Q: You mentioned backing off, have we seen maybe the last of the huge incentive packages? Are huge incentive packages a thing of the past and can we look for the JEDC to start focusing on different industries that don’t need that kind of money?

A: I don’t know that I’d say that. I think for the right package, for instance, if we were to be in a position to land a major project at Cecil, if we were in a position to land a major project on the Northside. I think that right now, if we had a major residential project for downtown, today, we might say ‘Well, let’s see how Berkman does. Let’s see how Vestcor does and see how the Shipyards and Strand are doing.’ That doesn’t mean that down the road if those are successful —we’ve made the comment that 2,000 units, which is about where we’re going to be when you get the Strand in — starts to get us to that critical mass we want to be at where you can start to see the restaurants and the activities coming downtown. But 2,000 units isn’t where we ultimately want downtown to be. I think we’d like to see 10,000 units downtown. Now, do we have to help with those and do we have to help as much? That’s yet to be determined. The numbers are big [with the major downtown housing projects] because their numbers are big. If they are going to produce big taxes, it gives us the opportunity to have a bigger number there. I would hesitate to say we would never be in front of another large residential project downtown that may have big dollars in front of it if they are investing big dollars.

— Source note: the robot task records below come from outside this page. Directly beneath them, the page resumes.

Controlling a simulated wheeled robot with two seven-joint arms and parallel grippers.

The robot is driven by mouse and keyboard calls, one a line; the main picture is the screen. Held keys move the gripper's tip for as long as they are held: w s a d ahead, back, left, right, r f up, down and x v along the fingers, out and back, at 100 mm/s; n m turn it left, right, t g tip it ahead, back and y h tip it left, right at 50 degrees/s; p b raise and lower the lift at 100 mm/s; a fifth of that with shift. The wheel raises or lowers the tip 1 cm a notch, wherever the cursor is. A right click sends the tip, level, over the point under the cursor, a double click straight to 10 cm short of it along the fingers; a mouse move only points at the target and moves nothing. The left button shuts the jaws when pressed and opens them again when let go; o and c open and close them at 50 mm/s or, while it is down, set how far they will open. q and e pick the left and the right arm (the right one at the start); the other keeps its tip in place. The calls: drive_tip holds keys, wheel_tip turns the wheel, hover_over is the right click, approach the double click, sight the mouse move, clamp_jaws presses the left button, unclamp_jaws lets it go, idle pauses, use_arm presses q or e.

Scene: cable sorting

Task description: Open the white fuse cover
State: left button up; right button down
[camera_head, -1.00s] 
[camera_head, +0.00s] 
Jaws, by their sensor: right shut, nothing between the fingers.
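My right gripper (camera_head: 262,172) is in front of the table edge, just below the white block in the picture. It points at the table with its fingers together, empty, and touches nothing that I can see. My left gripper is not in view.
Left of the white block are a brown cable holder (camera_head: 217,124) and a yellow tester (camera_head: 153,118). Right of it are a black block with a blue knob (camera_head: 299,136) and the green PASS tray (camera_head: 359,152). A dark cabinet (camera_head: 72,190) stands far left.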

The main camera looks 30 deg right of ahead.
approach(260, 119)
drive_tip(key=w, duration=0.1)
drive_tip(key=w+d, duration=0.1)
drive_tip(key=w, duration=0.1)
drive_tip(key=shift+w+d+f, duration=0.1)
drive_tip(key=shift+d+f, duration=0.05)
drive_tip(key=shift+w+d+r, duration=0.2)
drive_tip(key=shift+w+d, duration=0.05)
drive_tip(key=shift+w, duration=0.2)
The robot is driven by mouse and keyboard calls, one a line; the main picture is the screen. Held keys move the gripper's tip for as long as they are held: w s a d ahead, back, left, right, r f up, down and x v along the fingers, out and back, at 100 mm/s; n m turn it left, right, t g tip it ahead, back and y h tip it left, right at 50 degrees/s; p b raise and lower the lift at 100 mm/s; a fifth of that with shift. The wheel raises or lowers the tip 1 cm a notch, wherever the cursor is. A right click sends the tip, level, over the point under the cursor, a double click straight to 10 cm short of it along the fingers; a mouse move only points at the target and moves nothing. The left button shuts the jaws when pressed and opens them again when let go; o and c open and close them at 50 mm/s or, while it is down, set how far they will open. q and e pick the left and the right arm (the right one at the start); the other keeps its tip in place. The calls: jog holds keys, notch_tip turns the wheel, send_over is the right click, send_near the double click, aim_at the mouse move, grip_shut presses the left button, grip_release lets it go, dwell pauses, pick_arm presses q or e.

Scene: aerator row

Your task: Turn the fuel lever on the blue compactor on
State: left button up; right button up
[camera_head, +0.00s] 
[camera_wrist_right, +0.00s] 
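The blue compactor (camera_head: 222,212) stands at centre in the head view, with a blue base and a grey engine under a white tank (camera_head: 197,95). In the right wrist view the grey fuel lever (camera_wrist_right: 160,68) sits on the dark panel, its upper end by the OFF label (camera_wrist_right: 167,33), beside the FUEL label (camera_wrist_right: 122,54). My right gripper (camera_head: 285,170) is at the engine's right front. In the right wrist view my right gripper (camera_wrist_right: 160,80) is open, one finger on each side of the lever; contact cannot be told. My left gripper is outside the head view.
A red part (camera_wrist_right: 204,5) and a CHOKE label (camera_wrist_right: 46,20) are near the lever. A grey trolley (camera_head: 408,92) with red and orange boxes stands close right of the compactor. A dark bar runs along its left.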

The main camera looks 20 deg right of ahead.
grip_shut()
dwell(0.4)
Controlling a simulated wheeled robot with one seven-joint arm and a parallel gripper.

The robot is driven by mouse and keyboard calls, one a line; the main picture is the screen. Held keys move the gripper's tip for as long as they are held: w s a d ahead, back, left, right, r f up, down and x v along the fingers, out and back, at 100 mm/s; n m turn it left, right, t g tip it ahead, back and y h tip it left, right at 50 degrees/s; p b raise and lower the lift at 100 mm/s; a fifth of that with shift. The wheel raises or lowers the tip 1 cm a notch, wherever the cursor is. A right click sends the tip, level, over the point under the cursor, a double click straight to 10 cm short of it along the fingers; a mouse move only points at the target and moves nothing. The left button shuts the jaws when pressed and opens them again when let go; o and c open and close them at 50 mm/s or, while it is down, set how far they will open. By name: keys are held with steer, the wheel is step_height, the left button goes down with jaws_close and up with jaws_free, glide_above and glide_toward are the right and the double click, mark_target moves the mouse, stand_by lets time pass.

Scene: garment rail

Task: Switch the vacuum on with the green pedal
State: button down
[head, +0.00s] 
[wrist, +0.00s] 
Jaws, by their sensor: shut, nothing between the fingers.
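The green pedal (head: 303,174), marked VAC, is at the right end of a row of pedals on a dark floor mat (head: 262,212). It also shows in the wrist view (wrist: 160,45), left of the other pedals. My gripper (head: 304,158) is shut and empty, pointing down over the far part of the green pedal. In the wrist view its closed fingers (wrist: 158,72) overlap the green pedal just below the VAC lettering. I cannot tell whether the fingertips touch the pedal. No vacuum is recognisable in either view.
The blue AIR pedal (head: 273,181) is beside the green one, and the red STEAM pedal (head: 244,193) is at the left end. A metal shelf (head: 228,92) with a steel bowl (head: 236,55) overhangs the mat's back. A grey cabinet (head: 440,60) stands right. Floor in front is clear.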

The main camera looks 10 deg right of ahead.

Q: Will market prices and the demand to live downtown dictate how companies and developers receive future incentives? The better the market value and the more demand to live downtown will mean less incentives needed?

A: That’s the hope, that’s exactly what we are striving for. Market demand, that’s what we are anxiously waiting to see. We sure hope it’s there and we believe it’s there or we wouldn’t have been involved in those projects. I’d be less than honest to say that because we haven’t seen it and the projects haven’t been built.